It’s one of the most legendary locations in sport, so Cambridge Rules 1848 is delighted that the first of five stones inscribed with the original rules of football that the project celebrates has been unveiled at The Maracanã Stadium in Rio de Janeiro, Brazil.
Young people from the Street Child United Brazil charity – which has its roots in Cambridge – unveiled the sculpture outside the Maracanã museum last week, before playing on the pitch which was the venue for the FIFA World Cup Final in 1950 and 2014.The stone, inscribed with the original Cambridge Rules in Portuguese, is part of the Cambridge Rules 1848 project commissioned by Cambridge City Council, in which a block of granite was split into nine pieces and etched with the original rules of football in many different languages. Four are now installed and enjoyed daily on Parker’s Piece in Cambridge, where the original rules were played to for the first time 170 years ago. After the installation in Rio, there will be further events in Shanghai, Mombasa, Cairo and Chennai.
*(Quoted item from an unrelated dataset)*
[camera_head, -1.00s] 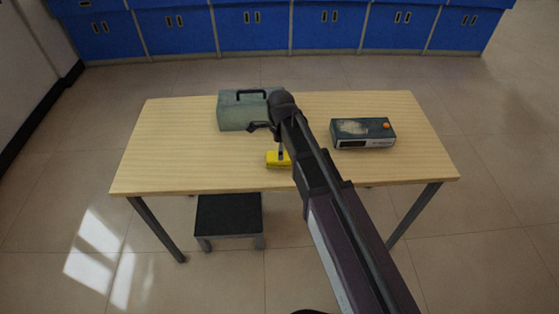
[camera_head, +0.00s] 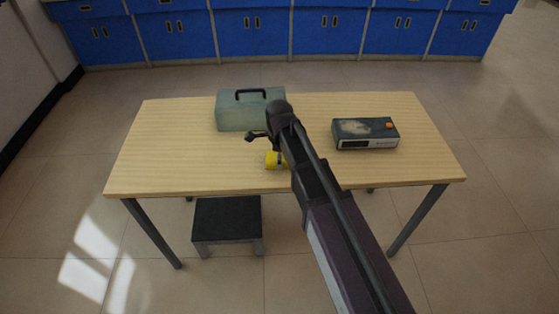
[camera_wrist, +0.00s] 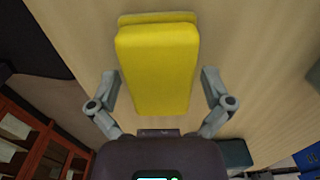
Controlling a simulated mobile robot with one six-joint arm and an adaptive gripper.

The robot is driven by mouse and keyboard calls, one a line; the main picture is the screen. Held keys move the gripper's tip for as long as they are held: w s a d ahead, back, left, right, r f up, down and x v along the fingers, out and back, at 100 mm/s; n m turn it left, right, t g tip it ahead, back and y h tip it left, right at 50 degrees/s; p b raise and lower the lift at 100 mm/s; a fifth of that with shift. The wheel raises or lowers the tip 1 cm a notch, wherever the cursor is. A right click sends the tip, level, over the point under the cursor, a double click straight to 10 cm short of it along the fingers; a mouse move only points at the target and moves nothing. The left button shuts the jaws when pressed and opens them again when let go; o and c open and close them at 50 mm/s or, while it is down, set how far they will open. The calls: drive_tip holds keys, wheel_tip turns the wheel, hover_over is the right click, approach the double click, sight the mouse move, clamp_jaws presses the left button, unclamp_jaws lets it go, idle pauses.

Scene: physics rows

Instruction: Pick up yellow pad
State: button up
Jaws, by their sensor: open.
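The yellow pad (camera_head: 272,160) lies on the wooden table (camera_head: 180,150) near its front edge, partly hidden by my arm in the head view. In the wrist view the yellow pad (camera_wrist: 157,65) is large and close, with its lower end between my two fingers. My gripper (camera_wrist: 160,82) is open, one finger on each side of the pad, with a visible gap on both sides. In the head view my gripper (camera_head: 268,140) is above and beside the pad, and its fingertips are partly hidden.
A grey-green toolbox (camera_head: 238,115) with a black handle stands behind my gripper. A dark box-shaped device (camera_head: 365,133) with an orange knob sits to the right. The table's left side is clear. A black-topped stool (camera_head: 227,218) stands below the front edge.

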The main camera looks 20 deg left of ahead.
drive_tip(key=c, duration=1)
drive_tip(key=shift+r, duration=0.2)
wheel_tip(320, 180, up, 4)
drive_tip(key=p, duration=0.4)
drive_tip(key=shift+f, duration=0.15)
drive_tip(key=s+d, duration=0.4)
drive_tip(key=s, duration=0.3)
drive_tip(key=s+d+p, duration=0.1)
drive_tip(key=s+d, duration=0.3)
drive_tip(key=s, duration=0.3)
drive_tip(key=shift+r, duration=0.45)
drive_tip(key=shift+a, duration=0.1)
“Children have the honour of delivering this sculpture, a symbol that represents football all over the world,” said Adam Reid, CEO of Street Child United Brazil, which serves young people from the community of Complexo da Penha, in the north of Rio. “It will proudly introduce you to the Maracanã and be witnessed by visitors from all over the world.
We are absolutely thrilled that the sculpture finds a home in one of the most iconic places in world football.”
The sculpture in the Maracanã will be part of the itinerary of the stadium tour, which attracts more than 100,000 visitors each year, and at the unveiling the British Consul in Rio de Janeiro, Simon Wood, recalled that Brazil and the United Kingdom have a long and lasting relationship through football.
“Charles Miller, the father of Brazilian football, had British parents and learned the game whilst studying in the UK, before bringing a ball and set of rules to Brazil. Sending one of the nine sculptures here is a demonstration of the importance the country has for the United Kingdom. I hope these ties between the two nations will continue and thrive.”
“That our sculpture should find a home in such an incredible location and be unveiled by children who are thriving through football is a complete honour,” added Cambridge Rules 1848 artists Alan Ward and Neville Gabie. “When we began the Cambridge Rules 1848 project it was all about celebrating how a simple set of rules for a game played on a patch of ground in Cambridge became a worldwide phenomena, embraced by diverse cultures across the world and enriching lives and understanding.
“To mark that in a permanent way at a stadium so crucial to the history of the sport is a great thrill.”